L’empire du Milieu ou la Société harmonieuse ?

«  La société harmonieuse est un objectif, mais à l’heure actuelle, elle ne l’est pas ». S’il est vrai que la lecture d’ouvrage de savants du monde entier n’est pas pour me déplaire, la sagesse populaire (ou du moins, sa parole) a au moins le mérite de la franchise et de la clarté. Car s’il n’est pas dans mes habitudes de philosopher en Chine, la parole de mon vendeur de tofu quotidien a su aiguiser ma curiosité sur le terme de « société harmonieuse ».

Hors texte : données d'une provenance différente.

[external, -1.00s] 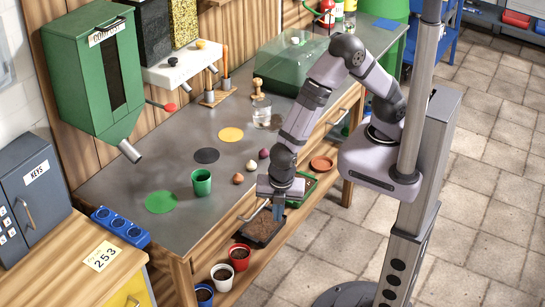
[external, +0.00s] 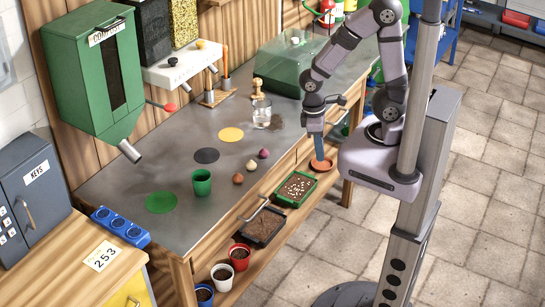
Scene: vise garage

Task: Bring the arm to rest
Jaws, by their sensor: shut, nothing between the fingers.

Depuis le passage en douceur du flambeau entre Hu Jin Tao (胡锦涛) et Xi Jin Ping (习近平) en 2013, ce dernier a su relancer une campagne de communication à travers le paradigme du « Rêve Chinois  – 中国梦». A l’appuie de ce rêve, on a vu fleurir un peu partout des affiches de « propagandes » (qui en chinois n’a pas le sens péjoratif comme nous le concevons en Europe) aux contenus étonnamment très…traditionnels.

« Une table de repas civilisée : pas de nourriture ni de plats qui restent »

« Une table de repas civilisée : pas de nourriture ni de plats qui restent »

Les mots s’ajoutant aux dessins, un slogan en particulier a attiré mon attention : « harmonie » (和谐), ou plutôt «  Une société socialiste harmonieuse ». Étonnant agencement des mots entre le concept de société socialiste et d’harmonie car cette idée d’harmonie était déjà abondamment développée par le philosophe Confucius (孔子) notamment dans ses Analectes (VI.28) : « La vertu d’humanité, c’est élever autrui comme on souhaiterait l’être soi-même ; c’est le faire parvenir là où on le voudrait soi-même. ». L’harmonie entre les hommes sera la clé de l’harmonie dans la société. Si les messages « socialistes » et « confucianistes » se rejoignent sur le fond, c’est surtout le recours même à la dialectique confucianiste qui détonne.

Le révolution culturelle ayant eu pour objet de mettre fins aux « Quatre vieilleries » (vieilles idées, vieille culture, vieilles coutumes et vieilles habitudes), l’immixtion de l’harmonie confucéenne au soutien du pouvoir en place m’interroge. Eu égard à l’éducation reçue, comment les chinois de la génération 80 intègrent-ils ce message ?

Un de mes éphémères élèves de français, devenu ami entre temps, me disait : « En fait c’est un sujet très important mais on le pratique mal. Selon Confucius, il faut avoir l’harmonie à l’intérieur et à l’extérieur, mais le gouvernement chinois ne fait que l’extérieur […] l’apparence. En d’autres mots, on ne fait que crier des slogans mais on ne [fait pas]de choses réalistes, importantes pour le peuple. Mais pour le peuple chinois, ce que l’on doit faire c’est des choses petites, réalistes, du quotidien. Par exemple, si on veut l’harmonie, il faut réduire l’écart entre les riches et les pauvres, c’est très important.» Le fait politique est donc inextricablement associé à cette notion, qui initialement relevait plus de la philosophie, de l’apprentissage. «  L’harmonie «和谐»  c’est chaque personne qui joue bien son rôle […] sinon cela mène à une société disharmonieuse » me soulignait un de ses camarades de classe, sous une métaphore cinématographique.

« La Chine harmonieuse »

« La Chine harmonieuse »

« Un mot crée pour rendre les documents officiels caractéristiques de l’époque » (sic) osera même un autre étudiant en langue française…et en français dans le texte, s’il vous plait.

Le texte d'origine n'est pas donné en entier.